Although scoring rubrics allow you to assign points based on the degree to which the response or response part is correct (fully, partially, or not at all), this type of score does not provide the rich data that would enable an educator to determine how their students arrive at their answers for given problems. In addition, as assessment transitions to a digital environment, the types of math and science items that are commonly used today are predominantly multiple-choice and constructed-response: item types that are relatively straightforward to develop and can easily be administered in a large-scale setting. 

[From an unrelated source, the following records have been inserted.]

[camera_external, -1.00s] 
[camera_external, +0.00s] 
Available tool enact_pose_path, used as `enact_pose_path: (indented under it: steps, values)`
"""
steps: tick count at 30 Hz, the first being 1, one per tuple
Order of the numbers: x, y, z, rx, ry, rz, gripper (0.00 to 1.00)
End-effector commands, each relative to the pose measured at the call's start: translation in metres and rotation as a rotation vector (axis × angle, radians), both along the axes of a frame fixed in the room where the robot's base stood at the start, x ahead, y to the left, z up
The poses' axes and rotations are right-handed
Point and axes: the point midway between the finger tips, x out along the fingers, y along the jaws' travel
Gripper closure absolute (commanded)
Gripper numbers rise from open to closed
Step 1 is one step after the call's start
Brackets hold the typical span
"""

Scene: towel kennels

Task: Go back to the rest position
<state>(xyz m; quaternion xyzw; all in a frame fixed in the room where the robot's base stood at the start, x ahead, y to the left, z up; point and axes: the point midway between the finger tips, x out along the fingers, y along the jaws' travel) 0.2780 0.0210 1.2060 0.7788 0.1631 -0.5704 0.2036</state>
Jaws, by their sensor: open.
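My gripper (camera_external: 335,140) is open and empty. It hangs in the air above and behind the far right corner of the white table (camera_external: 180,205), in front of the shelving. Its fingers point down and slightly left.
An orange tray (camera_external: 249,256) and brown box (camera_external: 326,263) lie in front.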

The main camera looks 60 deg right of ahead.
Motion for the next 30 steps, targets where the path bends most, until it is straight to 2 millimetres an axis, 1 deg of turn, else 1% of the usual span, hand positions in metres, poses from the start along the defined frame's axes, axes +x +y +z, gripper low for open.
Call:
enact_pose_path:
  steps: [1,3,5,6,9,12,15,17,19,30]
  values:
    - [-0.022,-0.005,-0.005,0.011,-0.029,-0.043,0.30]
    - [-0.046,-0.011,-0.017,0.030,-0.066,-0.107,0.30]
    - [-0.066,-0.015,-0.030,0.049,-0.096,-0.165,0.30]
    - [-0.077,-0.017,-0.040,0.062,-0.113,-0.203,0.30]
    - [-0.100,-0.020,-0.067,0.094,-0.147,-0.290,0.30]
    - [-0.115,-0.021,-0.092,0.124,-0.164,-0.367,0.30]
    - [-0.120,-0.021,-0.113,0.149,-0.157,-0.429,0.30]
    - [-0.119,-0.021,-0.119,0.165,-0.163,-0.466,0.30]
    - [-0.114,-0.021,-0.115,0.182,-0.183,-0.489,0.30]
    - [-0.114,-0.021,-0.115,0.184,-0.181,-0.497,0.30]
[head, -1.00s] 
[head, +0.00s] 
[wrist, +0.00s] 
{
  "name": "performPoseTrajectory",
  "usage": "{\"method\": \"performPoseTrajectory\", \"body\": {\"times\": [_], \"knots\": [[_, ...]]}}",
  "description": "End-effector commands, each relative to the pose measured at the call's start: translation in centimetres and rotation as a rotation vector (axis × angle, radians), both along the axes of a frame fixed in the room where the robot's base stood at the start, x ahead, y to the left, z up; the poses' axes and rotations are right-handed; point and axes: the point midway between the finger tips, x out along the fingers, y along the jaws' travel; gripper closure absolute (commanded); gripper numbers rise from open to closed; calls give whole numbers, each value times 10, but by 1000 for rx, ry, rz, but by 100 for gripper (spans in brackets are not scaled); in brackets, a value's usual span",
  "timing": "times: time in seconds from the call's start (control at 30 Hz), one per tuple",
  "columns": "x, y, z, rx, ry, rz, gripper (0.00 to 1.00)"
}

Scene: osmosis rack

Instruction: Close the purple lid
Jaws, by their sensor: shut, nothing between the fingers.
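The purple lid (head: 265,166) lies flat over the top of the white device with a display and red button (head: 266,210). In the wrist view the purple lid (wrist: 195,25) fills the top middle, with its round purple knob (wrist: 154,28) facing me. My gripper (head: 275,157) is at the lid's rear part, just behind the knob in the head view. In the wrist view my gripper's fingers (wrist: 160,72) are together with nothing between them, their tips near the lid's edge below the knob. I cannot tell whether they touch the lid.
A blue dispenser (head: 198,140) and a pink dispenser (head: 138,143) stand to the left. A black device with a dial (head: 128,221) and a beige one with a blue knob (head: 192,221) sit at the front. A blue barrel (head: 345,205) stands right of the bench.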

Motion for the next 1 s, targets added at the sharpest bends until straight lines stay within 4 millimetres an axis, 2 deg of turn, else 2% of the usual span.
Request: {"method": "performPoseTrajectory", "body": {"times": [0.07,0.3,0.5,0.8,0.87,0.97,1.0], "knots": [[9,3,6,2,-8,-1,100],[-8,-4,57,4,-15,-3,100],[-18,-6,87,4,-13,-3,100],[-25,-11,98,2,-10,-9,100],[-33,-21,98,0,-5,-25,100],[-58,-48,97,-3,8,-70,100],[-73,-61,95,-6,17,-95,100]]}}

The Solution: Portable Custom Interactions

By deploying digital assessments that include interactive items built using Portable Custom Interactions (PCIs), it’s possible to open the window to more creative and immersive testing experiences to see a student’s thought process throughout an entire problem-solving activity. It wasn’t long ago that Technology-Enhanced Items (TEIs) required a large investment of time, money, and programming expertise in order to even be considered as a component of a learning or assessment environment. However, it’s no longer the case. Today, PCI items are simply technology-enhanced items that are built to the “PCI open standard.” 

Assessment and learning software applications that incorporate the PCI standard give users the ability to create problem-solving items, and the flexibility to include an unlimited number and type of (QTI standard based) interactions, like hot-spot, drag and drop, text entry, and graph, in the item. These same standards ensure that the item’s content and data are interoperable within an institutions’ digital environment. In practical terms, item authoring modules that are compliant with the QTI and PCI standard—such as TAO’s Item Creator module— allow the item author(s) unlimited creativity to conceptualize problem-solving tasks that leverage any number of interaction templates from the entire range. 

These rich, and seemingly complex items, can be used to measure how students interact in a given situation to analyze and solve a problem. For example, the Assessment, Forecasting and Performance Directorate at the French Ministry of Education (Direction de l’évaluation, de la prospective et de la performance [DEPP]) has released a number of model interactive items using the PCI standard. 

One of these items assesses knowledge and skills related to the Relativity of Movement, and allows the student to interact with the on-screen characters to see the movement in the scenario from each character’s perspective. 

The exercises and questions included in interactive items engage students on multiple levels, and capture not just their answers, but their thought process as well. In fact, the rich log data (learning events) captured by these items, such as the time at which students start and stop their work, mouse movements, the use of different onscreen tools, idle time, and a screenshot of the last actions, allow educators to gain deep insight into how students approach the problem, and identify areas that might require additional focus. In other words, PCIs make it possible to collect much more than just the digital answers and provide data to facilitate the feedback loop between teaching, learning, and assessment.

Learning Impact Outcomes

With this in mind, the DEPP, the Luxembourg Ministry of Education, and their contractors Vretta and Wiquid, collaborated to create a number of multi-step PCI items using TAO. Vretta developed the math PCI items, and Wiquid developed the science PCI items. The goal was to introduce these items in CEDRE (the cycle des évaluations disciplinaires réalisées sur échantillons/Cycle of Sample-based Subject Specific Assessments), which are annual low-stakes tests in France given in a variety of subjects, that include history, geography, science, math, foreign languages, and French. 

The CEDRE exams were first introduced in 2003 as paper and pencil assessments, migrated to digital format in 2016, and are now administered on desktop computers. The science and math exams each contain between 50 and 60 items from a 300-item bank. In May 2016, the DEPP introduced for the first time three math and two science PCIs to a nationwide standardized test, which was administered to 8,000 9th grade students. DEPP worked with Capgemini to analyze the resulting log data from the three math PCIs. This exercise provided very rich and interesting observations with respect to the strategies the students used to solve the interactive questions. 

For instance, one question asked the students to estimate the circumference of a lake. The log data collected showed that oftentimes students confused “circumference” with “area”, judging by the steps they took to solve the problem. Below are samples of log data gathered from four student responses. 

The data collected for each response shows the lines that each student traced in his or her attempt to solve the problem, the percentage that were within the border (or circumference) of the lake, and the student’s estimate of the measurement. 

In the spring of 2017, when the DEPP took the practice a step further and increased the scale both in terms of the number of PCIs administered and the number of student participants. This time, 12 science PCIs were administered to 10,000 students, while 25 math PCIs were administered to 11,000 students.

Return on Investment

PCIs and their log data can provide excellent feedback to the educational community—including teachers, researchers, and policy-makers—into students’ level of engagement, understanding of the subject areas, and how they approach problem-solving. Because TAO is built on open source, The DEPP can leverage additional resources contributed by the user community.